Das Kernholz des Stammes ist wirklich tot und vermodert manchmal, während der äußere Teil des Baumes noch weiter grünt. Aber viele Ringe im Innern des Baumes brauchen noch Nahrung, und wenn man einen gefällten Baum ansieht, so kann man sehen, wie sie diese bekommen. Neben den Ringen wird man einige Linien (m) bemerken, die wie die Speichen eines Rades von dem Mittelpunkt des Stammes ausgehen und sich bis zur Rinde erstrecken. Diese Linien bestehen aus Mark wie die, welche wir in der Mitte des jungen Schößlings der Eiche sahen. Durch sie hindurch dringt der Saft durch den ganzen Baum, bis sie zusammengepreßt werden.

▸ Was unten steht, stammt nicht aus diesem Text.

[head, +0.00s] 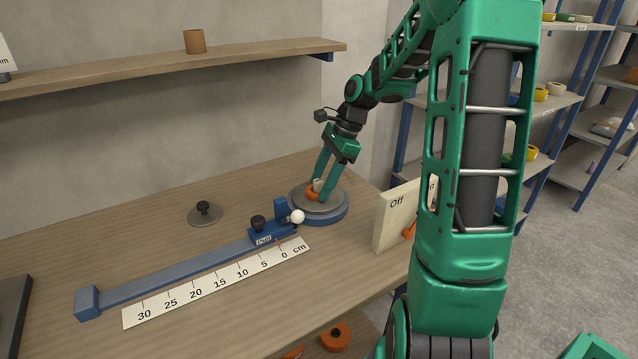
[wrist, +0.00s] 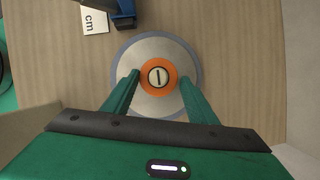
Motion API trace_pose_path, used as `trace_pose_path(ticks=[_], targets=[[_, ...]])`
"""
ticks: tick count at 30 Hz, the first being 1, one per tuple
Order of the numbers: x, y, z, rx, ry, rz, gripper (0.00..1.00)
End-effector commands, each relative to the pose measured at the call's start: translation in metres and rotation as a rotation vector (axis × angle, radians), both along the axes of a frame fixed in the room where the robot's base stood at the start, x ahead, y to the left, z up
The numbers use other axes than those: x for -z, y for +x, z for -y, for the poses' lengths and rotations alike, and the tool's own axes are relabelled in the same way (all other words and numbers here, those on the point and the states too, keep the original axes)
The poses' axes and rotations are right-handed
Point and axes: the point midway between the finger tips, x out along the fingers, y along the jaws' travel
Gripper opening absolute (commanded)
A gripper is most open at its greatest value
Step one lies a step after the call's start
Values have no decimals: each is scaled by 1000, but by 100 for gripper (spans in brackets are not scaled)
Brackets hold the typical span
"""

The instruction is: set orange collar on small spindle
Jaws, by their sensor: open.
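The orange collar (wrist: 158,90) is a ring around the cream, slotted top of the small spindle (wrist: 158,77) in the wrist view. The spindle stands at the middle of a grey round plate (wrist: 158,48) with a blue base. In the head view the collar (head: 312,194) sits low, close to the plate, and the spindle top (head: 318,185) shows above it. My gripper (wrist: 158,78) is open, with one green finger on each side of the collar. I cannot tell whether the fingertips touch it. In the head view the fingers partly hide the collar.
A blue slide on a rail (head: 180,274) and a cm scale (head: 215,283) lie left of the plate. A grey disc with a black knob (head: 204,214) lies behind them. An "Off" box (head: 390,222) stands close on the right. Table at the back left is clear.

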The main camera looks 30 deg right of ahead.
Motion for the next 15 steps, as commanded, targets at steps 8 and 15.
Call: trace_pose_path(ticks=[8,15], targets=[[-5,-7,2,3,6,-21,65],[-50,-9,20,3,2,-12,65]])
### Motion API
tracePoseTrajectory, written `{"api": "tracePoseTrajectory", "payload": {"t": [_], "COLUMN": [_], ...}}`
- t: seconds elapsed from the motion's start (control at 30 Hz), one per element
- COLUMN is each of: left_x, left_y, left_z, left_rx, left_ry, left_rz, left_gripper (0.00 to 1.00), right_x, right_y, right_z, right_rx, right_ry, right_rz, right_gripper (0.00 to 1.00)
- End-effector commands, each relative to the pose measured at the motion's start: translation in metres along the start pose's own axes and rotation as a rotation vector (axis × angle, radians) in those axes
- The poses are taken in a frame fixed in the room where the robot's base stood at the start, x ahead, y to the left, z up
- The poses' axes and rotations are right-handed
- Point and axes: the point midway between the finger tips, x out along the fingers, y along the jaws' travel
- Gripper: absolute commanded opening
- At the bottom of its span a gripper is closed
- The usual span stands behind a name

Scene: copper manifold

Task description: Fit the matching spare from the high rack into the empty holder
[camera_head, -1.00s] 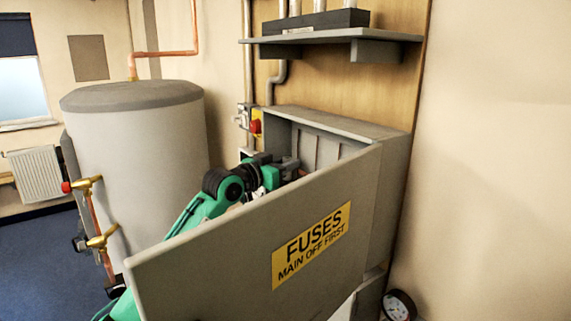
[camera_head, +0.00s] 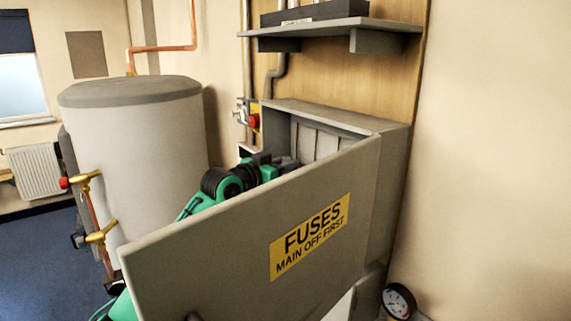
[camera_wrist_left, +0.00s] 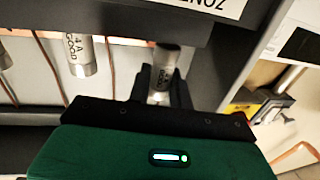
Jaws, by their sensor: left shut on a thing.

Es gibt auch Bäume, wie die Palmen, die ihr in Warmhäusern seht, die keine Ringe ansetzen. Aber sie sind keine bei uns wachsenden Bäume und gehen uns hier nichts an.

Nehmt verschiedene Stücke von Baumzweigen und versucht, die Rinde, die innere Rinde, die Holzringe und das Kernholz zu erkennen. Flieder, Linde und Holunder zeigen sie sehr gut. Eiche und Fichte zeigen am besten das Kernholz.

Lektion 3.
Wie ein Baum wächst. — Die Roßkastanie.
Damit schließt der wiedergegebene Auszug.